例えば、1分かかったセリフが無駄だなと感じると「40秒でいいよ、もっとコンパクトに言って」とか、長ゼリフの中でも「今このセリフ、ここでブレスしているけど、そこはブレスなしで言っちゃって」とか。非常に細部にこだわる監督さん。テイクも確かに少なくはないけれど、それを1つ1つクリアして前に進んでいくので、達成感はものすごく大きかったです。
Q:福田監督とは対照的なイメージがありますね。
真逆ではありますよね(笑)。『新解釈・三國志』は劉備(りゅうび)という僕とは全然違うキャラクターなんですが、「これ当て書きか?」と思えるくらい、ほとんど素の僕で演じていますから、気が楽でした(笑)。福田さんは「僕の好きな大泉洋が見たい」という監督さんで、役づくりをすると逆に怒られるくらい(笑)。許されるなら、一生『新解釈・三國志』のような映画を撮っていればずっと楽しいだろうなぁと思いますが、あの現場ばっかりやってたら役者としてはダメになるでしょうね(笑)。時には大八さんのように「大泉に好き放題やらせない」という厳しい監督の現場も経験しないとね(笑)。
役者という仕事は人生を懸けたギャンブル
Q:速水には「面白ければ何でもいい!」という勝負師の顔がありますが、大泉さんにもそういう一面はありますか?
勝負ごとって、根本的に好きじゃないかもしれないですね。子供の頃、友達同士で野球をやろうとチーム分けの話になったとき、僕、審判やっていましたからね。別に体を動かすことが嫌いなわけじゃないんですが、それくらい勝ち負けが嫌いだったんです。

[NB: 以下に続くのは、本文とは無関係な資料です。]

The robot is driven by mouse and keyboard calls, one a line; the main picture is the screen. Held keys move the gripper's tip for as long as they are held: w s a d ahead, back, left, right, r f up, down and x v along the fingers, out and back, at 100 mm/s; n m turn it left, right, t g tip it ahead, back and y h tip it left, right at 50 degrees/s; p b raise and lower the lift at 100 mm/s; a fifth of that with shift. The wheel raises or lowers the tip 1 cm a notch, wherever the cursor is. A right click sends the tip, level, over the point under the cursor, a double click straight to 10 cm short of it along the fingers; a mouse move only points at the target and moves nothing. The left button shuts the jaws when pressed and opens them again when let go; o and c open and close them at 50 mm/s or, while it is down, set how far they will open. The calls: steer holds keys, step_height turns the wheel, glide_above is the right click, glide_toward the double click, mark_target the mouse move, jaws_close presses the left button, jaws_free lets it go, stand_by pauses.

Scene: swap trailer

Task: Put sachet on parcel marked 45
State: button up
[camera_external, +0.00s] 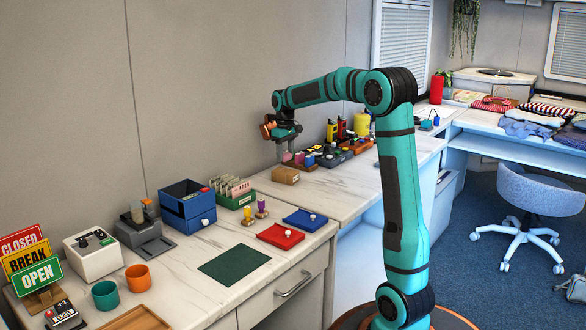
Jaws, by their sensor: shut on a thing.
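A small brown parcel (285,175) sits on the white counter near the wall, with a tiny dark mark on its front that is too small to read. My gripper (286,156) points down just above the parcel. It is shut on a small pinkish thing (287,157), likely the sachet, mostly hidden by the fingers. I cannot tell whether this thing touches the parcel's top or hangs slightly above it.
Right behind the gripper stand several small coloured items and dark trays (330,155). To the left are a green card box (235,198), a blue drawer box (187,210), a red tray (281,236) and a blue tray (305,219). The counter in front of the parcel is clear.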

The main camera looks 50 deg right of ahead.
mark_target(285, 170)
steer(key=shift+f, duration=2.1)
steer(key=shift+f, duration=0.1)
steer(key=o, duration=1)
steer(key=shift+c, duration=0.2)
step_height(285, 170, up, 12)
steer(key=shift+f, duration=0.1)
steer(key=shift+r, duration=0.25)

ただ、実際にやってみたら、やっぱり「審判はつまらんな」とは思いましたけどね(笑)。
Q:それはまた、筋金入りですね(笑)。
大人になってからも、賭けごとには全く興味がないんですが、ただ、よくよく考えてみると、役者という仕事って、実は非常にギャンブル性が高いんじゃないかと。主演のお仕事をいただくようになってからは、特にそう思うようになりました。映画がヒットするかどうかは、もちろん俳優だけではなく、原作、監督、脚本などいろんな要素がそろって、「さて、どうなるか」ということだと思うんですが、それでもやっぱり、イメージも含めて主演が背負ってしまう部分が多いですからね。その代わり成功した時に一番評価してもらえるのも主演ですから。そういった意味では、役者って人生を懸けたギャンブルと言えるかもしれません。
劇中で松岡茉優が演じる新人編集者・高野恵は、書籍に対して無償の愛を注ぐ。大泉に「高野のように、これだけは何があっても守っていきたいというものはあるか」と聞くと、「月並みだけど、家族かな」と照れくさそうに答えた。どこかつみどころのない彼のふとした言葉に、「大泉洋」の根幹が見えたようで、なんだかほっこりした。